A short-term universal basic income (UBI) pilot in India has been found to have positive effects years after it concluded, according to a recent follow-up study. Researchers who returned to the villages involved in the original pilot study, which took place in 2012-2013, found that many of the improvements caused by a year of basic income had been wholly or partially maintained.

In a few cases, there had even been what are called “momentum effects”, in which behaviour changes due to the year-long UBI had continued to build during the intervening years. For example, in the original study, it was found that, prior to the provision of the UBI, women (or “the spouse of the head of the household” as it is expressed in the report) made decisions on how to spend money only about 9% of the time. At the end of the original study, women were making monetary decisions nearly a quarter of the time, while in the recent follow-up, this had gone up to virtually one-third of the time.

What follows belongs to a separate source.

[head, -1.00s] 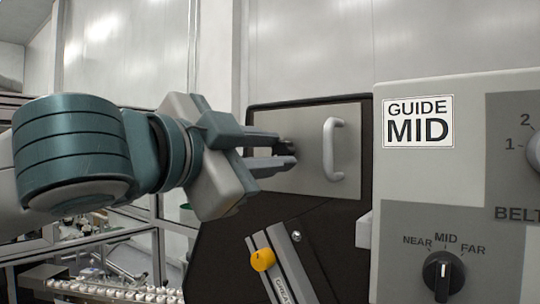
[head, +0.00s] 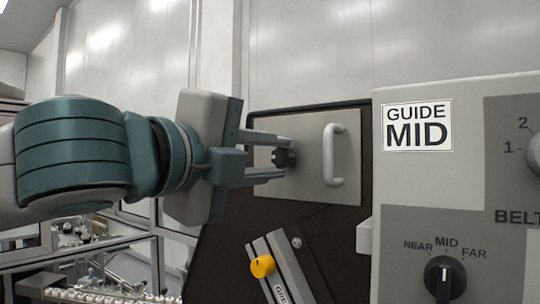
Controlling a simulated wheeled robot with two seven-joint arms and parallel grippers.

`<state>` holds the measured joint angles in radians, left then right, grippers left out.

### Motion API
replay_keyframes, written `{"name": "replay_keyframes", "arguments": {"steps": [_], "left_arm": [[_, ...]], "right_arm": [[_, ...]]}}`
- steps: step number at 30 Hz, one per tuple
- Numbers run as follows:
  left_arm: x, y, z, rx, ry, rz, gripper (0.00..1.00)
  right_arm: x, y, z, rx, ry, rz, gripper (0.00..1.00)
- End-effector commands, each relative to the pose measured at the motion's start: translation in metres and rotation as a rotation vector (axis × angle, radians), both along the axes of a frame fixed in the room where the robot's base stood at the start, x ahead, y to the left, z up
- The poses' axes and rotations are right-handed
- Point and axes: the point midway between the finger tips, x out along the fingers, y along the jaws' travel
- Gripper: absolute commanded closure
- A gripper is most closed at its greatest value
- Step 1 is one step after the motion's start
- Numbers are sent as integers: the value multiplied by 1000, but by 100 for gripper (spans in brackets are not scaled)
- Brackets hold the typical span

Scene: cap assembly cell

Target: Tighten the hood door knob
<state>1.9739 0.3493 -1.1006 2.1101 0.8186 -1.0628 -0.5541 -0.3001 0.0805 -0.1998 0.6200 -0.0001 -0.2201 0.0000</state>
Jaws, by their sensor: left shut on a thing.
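The hood door (head: 311,185) is a grey metal plate set in a dark hood, with a light curved handle (head: 334,155) on its right side. A small dark knob (head: 283,157) sits at the door's left side. My left gripper (head: 286,158) comes in from the left, and its two fingers are shut on the knob, one above and one below. The fingers partly cover the knob's left part. My right gripper does not show.
A grey control panel (head: 430,190) with a "GUIDE MID" label (head: 417,124) and a NEAR/MID/FAR dial (head: 444,277) stands close on the right. A yellow knob (head: 262,266) on a slanted metal bar is below the door. A conveyor with small white items (head: 95,294) is at lower left.

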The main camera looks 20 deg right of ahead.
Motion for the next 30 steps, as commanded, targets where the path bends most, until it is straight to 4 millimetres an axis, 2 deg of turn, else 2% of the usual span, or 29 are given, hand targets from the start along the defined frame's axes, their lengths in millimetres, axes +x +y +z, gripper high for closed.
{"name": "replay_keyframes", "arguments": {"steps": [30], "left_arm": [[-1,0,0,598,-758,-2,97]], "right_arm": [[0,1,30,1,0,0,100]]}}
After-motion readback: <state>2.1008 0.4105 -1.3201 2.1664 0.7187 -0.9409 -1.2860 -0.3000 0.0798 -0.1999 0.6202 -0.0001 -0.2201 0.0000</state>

Other instances where positive and long-term effects have been maintained well after the end of the subsidy include an improvement in regular income (related to using the UBI to invest in farming equipment or to set up businesses), and a considerably larger percentage of girls in education.

However, there are also some areas where the effects of the UBI have been found to have been rolled back over the years. One of the most prominent of these is in the area of indebtedness. In the original study, the villagers who were provided with the UBI found that 70% had reduced their debt, but the new study found that there is no longer any statistically significant difference in indebtedness between those who had received the UBI and those who had not.

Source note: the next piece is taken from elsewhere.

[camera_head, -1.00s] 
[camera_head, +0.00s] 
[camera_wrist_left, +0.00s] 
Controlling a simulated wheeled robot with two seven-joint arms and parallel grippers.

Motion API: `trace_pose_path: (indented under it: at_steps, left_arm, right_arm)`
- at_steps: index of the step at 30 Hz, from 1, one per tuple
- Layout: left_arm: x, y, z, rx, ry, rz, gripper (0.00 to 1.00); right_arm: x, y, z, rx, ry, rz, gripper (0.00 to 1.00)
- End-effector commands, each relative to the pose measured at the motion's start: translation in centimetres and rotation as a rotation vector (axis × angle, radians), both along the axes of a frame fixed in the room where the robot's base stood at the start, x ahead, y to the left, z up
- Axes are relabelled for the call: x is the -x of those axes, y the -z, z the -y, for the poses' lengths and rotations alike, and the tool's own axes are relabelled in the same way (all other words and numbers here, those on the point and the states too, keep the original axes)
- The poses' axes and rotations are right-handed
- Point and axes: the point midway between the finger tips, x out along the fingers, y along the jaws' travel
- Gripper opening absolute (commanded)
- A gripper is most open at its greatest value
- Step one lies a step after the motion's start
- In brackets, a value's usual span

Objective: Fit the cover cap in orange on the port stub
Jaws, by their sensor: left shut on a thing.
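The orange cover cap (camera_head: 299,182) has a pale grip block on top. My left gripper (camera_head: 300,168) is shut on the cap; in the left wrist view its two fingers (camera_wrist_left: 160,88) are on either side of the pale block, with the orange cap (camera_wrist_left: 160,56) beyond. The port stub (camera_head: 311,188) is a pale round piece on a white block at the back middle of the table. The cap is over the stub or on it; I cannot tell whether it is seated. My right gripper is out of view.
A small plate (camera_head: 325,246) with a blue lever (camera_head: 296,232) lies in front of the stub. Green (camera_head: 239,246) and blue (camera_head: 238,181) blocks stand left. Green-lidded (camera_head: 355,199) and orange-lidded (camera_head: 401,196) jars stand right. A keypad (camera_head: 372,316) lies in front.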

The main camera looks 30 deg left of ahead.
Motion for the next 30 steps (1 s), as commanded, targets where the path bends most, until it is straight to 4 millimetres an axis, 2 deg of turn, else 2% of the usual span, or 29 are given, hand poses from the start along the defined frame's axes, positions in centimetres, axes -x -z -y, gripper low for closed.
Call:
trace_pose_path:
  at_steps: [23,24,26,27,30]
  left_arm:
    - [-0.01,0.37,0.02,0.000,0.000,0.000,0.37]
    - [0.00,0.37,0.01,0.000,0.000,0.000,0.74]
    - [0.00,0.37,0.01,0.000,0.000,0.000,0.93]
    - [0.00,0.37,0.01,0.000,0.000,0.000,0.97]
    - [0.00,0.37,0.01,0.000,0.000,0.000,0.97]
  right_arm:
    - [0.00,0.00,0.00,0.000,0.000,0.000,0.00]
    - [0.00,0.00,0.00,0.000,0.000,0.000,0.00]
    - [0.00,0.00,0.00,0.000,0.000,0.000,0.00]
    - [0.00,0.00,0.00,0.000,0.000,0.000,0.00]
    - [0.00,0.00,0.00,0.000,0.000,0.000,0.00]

The study also includes a number of case studies and quotations, including one from the head of the village school, who stated, “The experiment gave a major push to the economy of the village in many ways. In front of my eyes, I could see things changing. Equally, I have also noticed a major positive behavioural change in these people because of that experiment.”

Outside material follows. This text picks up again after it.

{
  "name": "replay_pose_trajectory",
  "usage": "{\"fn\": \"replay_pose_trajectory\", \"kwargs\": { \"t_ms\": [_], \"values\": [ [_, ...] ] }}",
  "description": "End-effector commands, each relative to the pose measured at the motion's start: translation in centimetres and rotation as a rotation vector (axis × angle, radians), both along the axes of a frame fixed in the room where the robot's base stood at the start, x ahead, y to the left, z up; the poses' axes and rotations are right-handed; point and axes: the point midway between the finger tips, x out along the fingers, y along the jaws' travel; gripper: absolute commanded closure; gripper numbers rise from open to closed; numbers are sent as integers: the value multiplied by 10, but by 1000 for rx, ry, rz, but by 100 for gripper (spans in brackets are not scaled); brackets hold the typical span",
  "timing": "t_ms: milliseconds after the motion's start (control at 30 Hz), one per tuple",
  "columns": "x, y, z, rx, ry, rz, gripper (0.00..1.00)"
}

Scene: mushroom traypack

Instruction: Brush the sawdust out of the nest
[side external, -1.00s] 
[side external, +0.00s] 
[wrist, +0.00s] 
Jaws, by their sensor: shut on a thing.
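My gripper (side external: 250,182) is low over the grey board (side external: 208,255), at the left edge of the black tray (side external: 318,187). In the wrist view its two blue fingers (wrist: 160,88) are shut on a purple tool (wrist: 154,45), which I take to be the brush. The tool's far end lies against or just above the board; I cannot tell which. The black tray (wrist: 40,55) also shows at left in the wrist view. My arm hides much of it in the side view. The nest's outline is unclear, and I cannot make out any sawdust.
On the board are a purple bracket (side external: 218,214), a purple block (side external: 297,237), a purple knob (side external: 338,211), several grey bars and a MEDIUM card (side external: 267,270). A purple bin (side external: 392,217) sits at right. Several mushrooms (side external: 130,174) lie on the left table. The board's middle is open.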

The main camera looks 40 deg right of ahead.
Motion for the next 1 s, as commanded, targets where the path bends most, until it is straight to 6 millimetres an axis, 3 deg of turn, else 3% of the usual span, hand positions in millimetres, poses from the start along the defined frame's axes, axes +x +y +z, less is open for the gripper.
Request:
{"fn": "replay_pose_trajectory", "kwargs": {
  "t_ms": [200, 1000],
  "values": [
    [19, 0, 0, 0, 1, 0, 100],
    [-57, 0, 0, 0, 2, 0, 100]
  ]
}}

The original study, which was a pilot to test the effects of UBI, involved nearly 140 people in two villages, one of which was provided with a UBI and one of which acted as a control. Every precaution was taken to ensure that the two villages were as similar as possible in all socio-economic characteristics.

The study’s authors include Guy Standing, who is a Professorial Research Associate at SOAS University of London and co-founder of BIEN, as well as Sarath Davala, a sociologist who co-wrote a book entitled Basic Income: A Transformative Policy for India with Standing and Renana Jhabvala, another of the study’s authors. The report concludes by recommending that further UBI pilot studies take place, that existing welfare studies be analysed, and that an Independent Commission on Universal Basic Income is established.

Asked to comment, Davala provided the following statement: “We went back after four years to the same village that received Basic Income for a year in 2012. It was heartening to see that some of the effects still continued when we compared with the situation in the control village. So, what does that show? That unconditional basic income payments have a deeper psychological impact, and that even when they are given for a short period like a year, they do leave a lasting positive impact. They provide people with a sense of economic security. This is a very valuable insight for us and policy makers.”